## begin Material

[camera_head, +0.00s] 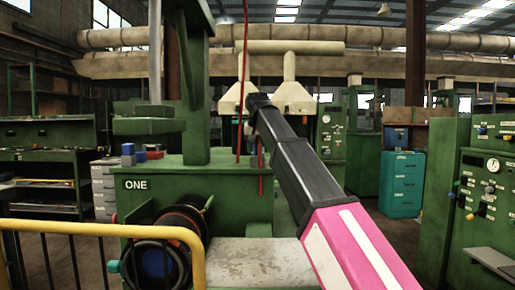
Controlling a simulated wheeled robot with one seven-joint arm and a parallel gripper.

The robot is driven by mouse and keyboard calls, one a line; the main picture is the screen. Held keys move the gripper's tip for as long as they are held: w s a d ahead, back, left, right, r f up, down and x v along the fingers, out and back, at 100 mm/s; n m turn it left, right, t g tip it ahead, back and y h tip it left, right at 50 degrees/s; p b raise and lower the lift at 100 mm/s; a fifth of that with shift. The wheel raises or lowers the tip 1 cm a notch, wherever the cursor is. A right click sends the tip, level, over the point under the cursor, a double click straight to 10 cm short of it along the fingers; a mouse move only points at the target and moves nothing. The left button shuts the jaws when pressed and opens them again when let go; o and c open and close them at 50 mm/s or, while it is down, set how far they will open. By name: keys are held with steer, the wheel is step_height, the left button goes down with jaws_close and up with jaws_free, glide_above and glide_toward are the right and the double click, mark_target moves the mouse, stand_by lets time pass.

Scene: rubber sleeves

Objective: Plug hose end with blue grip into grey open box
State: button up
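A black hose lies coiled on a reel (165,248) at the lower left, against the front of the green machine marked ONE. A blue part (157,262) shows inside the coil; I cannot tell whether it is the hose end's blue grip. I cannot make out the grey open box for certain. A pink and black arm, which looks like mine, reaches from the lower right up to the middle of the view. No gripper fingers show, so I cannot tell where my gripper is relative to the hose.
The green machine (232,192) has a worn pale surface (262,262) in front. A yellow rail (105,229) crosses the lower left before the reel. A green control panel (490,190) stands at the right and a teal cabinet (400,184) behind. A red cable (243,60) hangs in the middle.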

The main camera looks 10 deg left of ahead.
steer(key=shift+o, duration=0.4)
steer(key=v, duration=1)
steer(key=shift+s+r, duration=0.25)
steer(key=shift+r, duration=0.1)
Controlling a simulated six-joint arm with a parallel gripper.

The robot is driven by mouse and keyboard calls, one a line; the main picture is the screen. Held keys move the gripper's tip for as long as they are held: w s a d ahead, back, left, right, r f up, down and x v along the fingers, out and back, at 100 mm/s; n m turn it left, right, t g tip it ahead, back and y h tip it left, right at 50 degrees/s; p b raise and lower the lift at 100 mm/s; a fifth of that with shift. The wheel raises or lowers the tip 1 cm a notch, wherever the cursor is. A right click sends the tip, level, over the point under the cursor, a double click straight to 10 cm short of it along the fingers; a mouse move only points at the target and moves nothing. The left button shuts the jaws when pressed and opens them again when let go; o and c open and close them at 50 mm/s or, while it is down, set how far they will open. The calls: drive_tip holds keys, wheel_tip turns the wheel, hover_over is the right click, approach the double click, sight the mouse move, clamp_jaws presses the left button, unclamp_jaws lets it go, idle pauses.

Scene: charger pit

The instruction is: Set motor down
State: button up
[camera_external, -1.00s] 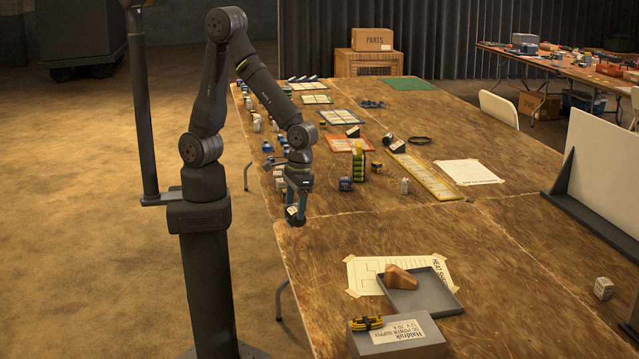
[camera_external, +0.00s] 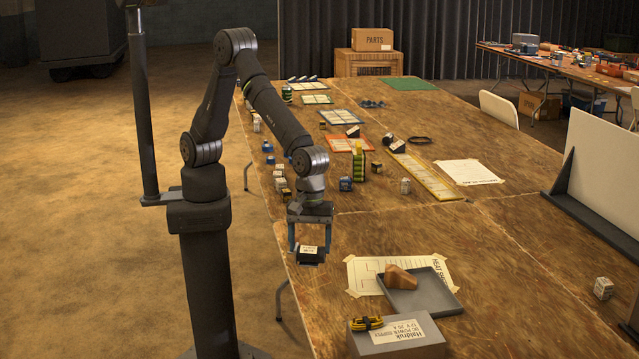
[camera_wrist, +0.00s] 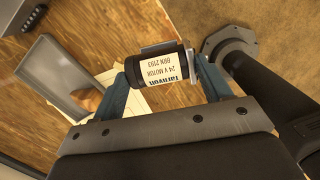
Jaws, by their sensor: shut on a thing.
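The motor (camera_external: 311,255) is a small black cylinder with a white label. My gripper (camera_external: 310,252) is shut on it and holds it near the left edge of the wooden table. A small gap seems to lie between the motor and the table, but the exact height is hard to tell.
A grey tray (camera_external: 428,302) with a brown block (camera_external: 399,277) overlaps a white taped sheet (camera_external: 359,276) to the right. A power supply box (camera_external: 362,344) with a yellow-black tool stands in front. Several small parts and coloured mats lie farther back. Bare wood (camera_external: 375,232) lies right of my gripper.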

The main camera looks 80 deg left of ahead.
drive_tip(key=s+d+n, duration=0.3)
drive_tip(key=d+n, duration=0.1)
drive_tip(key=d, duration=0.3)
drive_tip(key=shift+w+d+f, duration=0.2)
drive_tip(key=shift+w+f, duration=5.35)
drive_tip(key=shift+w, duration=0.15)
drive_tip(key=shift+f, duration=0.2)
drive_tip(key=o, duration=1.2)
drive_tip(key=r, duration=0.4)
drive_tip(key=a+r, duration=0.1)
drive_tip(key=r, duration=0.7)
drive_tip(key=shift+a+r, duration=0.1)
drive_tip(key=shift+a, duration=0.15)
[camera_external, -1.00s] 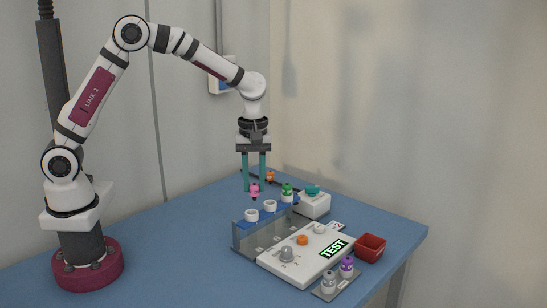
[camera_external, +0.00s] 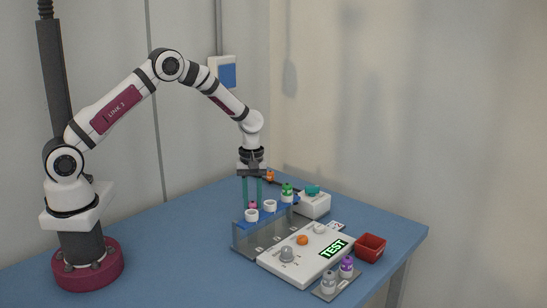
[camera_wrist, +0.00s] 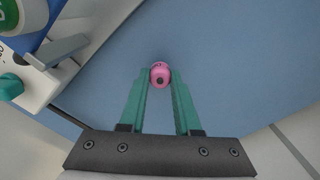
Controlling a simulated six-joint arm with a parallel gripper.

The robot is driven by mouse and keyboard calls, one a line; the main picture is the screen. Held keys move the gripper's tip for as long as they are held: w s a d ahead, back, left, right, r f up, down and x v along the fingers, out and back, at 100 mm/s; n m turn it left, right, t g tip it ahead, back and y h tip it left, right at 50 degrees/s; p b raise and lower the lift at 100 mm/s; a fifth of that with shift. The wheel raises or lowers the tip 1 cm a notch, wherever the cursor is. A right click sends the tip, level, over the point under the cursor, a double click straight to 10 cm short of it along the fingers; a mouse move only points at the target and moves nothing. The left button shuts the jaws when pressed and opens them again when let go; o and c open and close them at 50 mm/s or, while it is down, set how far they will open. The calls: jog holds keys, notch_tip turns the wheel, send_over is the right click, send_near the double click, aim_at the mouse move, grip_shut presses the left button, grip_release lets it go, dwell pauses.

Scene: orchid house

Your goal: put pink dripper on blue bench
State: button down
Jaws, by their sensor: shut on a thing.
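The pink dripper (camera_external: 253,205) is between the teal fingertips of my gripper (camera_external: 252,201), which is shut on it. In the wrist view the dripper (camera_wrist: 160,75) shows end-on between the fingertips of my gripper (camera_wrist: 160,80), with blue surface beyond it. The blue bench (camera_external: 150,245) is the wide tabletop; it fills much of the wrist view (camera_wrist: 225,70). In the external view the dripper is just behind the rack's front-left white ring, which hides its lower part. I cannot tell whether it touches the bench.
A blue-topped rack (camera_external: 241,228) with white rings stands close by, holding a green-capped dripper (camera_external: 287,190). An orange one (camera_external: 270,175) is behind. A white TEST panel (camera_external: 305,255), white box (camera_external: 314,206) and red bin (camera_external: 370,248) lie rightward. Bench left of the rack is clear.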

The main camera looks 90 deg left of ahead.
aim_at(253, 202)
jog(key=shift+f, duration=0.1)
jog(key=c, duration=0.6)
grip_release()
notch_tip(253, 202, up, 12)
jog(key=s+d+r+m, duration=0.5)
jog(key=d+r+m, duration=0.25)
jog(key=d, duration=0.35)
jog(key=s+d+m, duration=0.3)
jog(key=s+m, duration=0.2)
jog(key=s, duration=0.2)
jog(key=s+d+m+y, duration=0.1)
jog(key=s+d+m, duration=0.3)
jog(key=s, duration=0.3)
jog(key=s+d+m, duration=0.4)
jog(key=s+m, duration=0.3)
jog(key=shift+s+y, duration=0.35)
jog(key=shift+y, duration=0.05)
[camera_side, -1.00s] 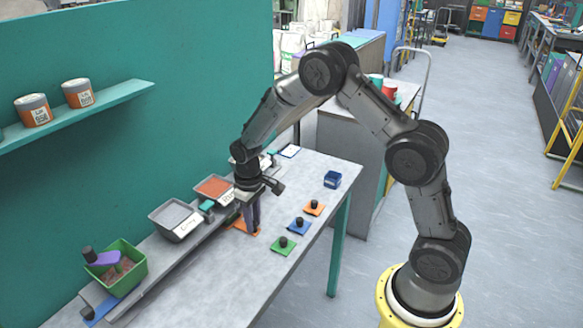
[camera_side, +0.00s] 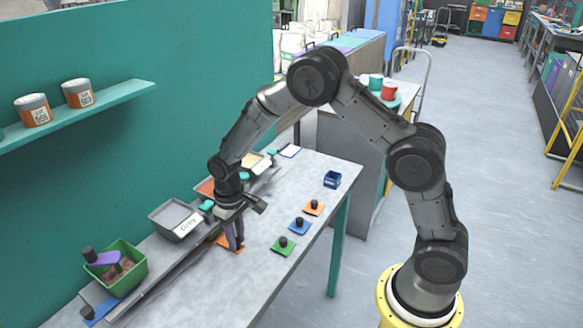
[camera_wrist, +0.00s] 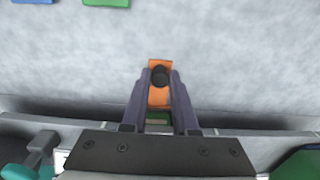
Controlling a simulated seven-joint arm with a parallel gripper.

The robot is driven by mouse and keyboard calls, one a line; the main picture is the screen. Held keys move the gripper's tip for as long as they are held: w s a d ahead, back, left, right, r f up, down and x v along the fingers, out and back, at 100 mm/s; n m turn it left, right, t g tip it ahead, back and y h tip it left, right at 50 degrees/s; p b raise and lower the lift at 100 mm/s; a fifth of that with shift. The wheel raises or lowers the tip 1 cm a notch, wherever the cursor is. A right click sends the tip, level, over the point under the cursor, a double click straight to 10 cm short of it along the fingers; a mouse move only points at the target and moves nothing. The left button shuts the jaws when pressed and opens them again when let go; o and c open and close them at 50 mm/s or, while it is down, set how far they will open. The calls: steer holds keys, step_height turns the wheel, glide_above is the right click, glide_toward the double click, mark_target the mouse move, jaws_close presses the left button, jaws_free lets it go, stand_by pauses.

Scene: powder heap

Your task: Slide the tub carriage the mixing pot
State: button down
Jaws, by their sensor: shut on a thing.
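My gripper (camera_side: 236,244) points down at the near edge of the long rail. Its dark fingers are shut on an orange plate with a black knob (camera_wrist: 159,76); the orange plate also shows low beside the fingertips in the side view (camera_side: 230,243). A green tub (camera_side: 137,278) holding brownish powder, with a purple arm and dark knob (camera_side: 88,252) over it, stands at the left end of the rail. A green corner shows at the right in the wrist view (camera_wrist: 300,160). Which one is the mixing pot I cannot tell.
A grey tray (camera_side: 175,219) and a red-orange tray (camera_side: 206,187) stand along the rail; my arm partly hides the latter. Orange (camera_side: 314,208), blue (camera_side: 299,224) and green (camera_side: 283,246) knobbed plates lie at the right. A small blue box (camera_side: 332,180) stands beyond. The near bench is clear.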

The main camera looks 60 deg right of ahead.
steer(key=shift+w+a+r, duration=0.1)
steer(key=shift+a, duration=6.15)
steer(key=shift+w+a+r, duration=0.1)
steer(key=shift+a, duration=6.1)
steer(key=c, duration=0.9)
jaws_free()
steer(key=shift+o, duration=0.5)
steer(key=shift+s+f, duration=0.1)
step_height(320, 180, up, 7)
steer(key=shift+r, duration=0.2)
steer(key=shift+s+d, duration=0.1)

## end Material
## begin Material

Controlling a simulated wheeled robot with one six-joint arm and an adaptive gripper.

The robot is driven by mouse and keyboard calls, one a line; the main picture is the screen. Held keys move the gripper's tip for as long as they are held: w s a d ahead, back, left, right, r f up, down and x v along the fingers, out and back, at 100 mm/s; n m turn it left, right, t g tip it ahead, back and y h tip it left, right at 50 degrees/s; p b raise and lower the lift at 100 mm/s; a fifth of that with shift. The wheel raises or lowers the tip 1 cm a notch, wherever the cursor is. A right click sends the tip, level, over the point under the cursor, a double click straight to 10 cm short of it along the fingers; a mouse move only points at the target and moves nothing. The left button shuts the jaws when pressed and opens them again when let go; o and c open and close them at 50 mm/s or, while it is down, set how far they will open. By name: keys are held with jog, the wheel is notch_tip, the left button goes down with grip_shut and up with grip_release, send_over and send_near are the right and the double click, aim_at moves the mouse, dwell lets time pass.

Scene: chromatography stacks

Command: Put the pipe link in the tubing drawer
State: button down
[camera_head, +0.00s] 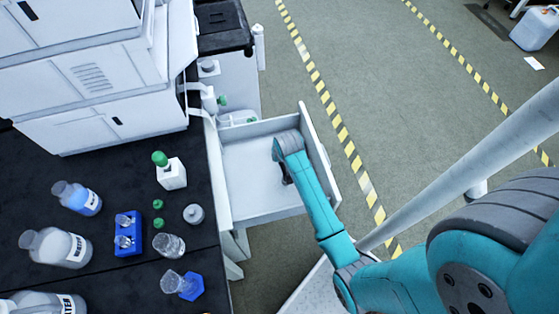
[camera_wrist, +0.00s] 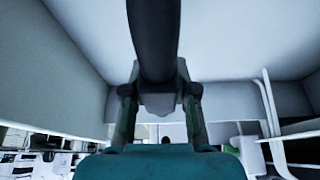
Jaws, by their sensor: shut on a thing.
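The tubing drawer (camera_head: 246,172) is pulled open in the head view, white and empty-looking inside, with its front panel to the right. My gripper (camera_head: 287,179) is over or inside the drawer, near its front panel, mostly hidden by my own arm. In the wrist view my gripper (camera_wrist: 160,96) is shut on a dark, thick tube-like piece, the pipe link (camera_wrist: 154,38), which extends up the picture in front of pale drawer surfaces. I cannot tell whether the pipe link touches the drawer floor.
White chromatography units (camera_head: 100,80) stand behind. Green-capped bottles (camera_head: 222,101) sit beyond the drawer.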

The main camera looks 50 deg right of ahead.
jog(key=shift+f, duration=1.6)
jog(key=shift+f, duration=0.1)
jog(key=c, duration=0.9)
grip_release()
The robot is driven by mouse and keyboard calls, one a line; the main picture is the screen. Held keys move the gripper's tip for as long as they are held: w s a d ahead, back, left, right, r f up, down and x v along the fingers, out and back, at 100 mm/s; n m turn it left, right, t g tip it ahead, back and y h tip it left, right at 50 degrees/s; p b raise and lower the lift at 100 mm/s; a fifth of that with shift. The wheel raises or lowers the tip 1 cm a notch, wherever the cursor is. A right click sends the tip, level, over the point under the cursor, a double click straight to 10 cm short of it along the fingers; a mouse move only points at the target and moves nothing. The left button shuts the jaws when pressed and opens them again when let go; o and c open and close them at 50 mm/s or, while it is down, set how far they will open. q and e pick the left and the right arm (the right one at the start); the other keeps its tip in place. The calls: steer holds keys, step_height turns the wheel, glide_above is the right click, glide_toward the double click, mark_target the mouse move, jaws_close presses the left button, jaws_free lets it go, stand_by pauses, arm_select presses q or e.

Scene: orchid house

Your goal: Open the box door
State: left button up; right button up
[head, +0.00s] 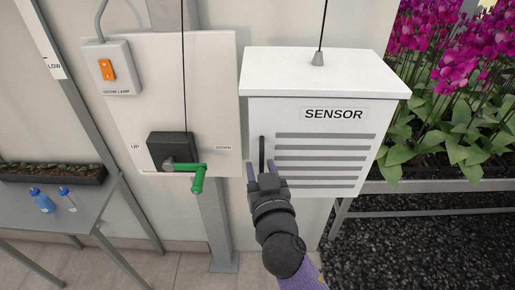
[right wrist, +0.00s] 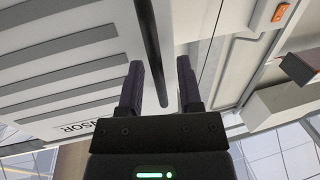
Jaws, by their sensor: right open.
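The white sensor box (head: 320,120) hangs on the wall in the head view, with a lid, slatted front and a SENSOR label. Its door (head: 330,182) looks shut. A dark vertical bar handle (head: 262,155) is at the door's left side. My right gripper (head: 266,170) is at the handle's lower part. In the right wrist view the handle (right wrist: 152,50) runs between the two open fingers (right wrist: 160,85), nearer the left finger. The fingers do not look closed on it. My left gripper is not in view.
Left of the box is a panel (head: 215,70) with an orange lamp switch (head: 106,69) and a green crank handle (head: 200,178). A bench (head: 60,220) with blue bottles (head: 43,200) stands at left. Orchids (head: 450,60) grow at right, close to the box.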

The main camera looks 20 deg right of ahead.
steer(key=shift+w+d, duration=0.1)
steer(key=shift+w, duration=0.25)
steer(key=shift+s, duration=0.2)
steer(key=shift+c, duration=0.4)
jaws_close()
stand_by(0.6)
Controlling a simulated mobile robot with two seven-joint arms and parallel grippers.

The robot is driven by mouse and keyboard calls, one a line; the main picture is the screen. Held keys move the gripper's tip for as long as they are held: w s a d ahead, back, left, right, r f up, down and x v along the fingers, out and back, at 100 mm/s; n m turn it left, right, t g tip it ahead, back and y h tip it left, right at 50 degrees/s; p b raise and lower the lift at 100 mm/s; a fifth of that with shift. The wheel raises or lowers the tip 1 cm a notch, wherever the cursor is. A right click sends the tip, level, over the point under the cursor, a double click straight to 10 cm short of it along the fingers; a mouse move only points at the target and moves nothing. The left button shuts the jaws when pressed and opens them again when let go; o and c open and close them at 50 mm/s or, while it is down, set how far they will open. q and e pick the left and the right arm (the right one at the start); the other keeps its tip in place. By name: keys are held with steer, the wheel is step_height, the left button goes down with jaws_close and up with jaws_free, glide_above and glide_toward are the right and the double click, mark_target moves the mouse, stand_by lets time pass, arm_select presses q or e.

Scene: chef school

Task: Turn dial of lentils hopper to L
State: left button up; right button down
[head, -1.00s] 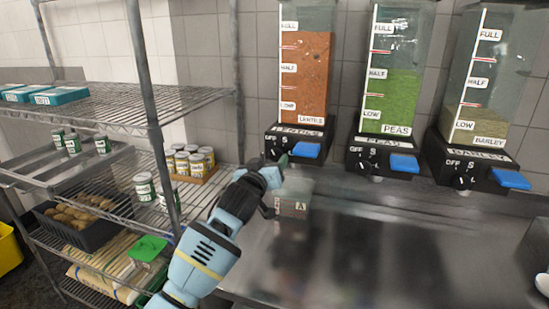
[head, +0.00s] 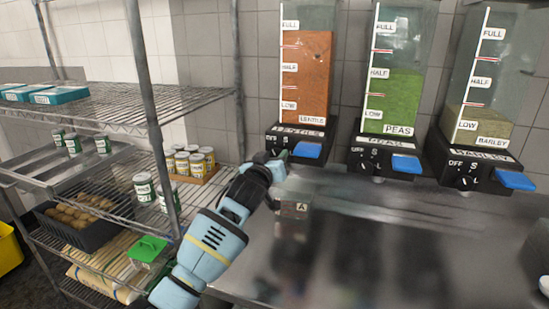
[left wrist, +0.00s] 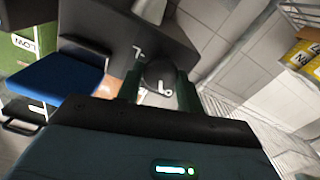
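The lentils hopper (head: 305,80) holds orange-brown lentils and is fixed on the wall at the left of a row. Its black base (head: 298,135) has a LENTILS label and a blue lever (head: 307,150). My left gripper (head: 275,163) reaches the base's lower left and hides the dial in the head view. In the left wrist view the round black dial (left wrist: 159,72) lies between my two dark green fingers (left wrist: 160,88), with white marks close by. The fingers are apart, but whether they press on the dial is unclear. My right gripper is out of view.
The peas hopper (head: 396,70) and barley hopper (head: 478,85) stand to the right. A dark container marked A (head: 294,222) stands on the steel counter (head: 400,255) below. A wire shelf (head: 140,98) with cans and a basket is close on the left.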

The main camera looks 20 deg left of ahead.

## end Material

» Task goal: Nothing but the lines from the one with "Task: Turn dial of lentils hopper to L" down to the one with "The main camera looks 20 deg left of ahead." should be printed, both of them included. Leave out the pictures.

» Written response:
Task: Turn dial of lentils hopper to L
State: left button up; right button down
[head, -1.00s] 
[head, +0.00s] 
[left wrist, +0.00s] 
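The lentils hopper (head: 305,80) holds orange-brown lentils and is fixed on the wall at the left of a row. Its black base (head: 298,135) has a LENTILS label and a blue lever (head: 307,150). My left gripper (head: 275,163) reaches the base's lower left and hides the dial in the head view. In the left wrist view the round black dial (left wrist: 159,72) lies between my two dark green fingers (left wrist: 160,88), with white marks close by. The fingers are apart, but whether they press on the dial is unclear. My right gripper is out of view.
The peas hopper (head: 396,70) and barley hopper (head: 478,85) stand to the right. A dark container marked A (head: 294,222) stands on the steel counter (head: 400,255) below. A wire shelf (head: 140,98) with cans and a basket is close on the left.

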The main camera looks 20 deg left of ahead.

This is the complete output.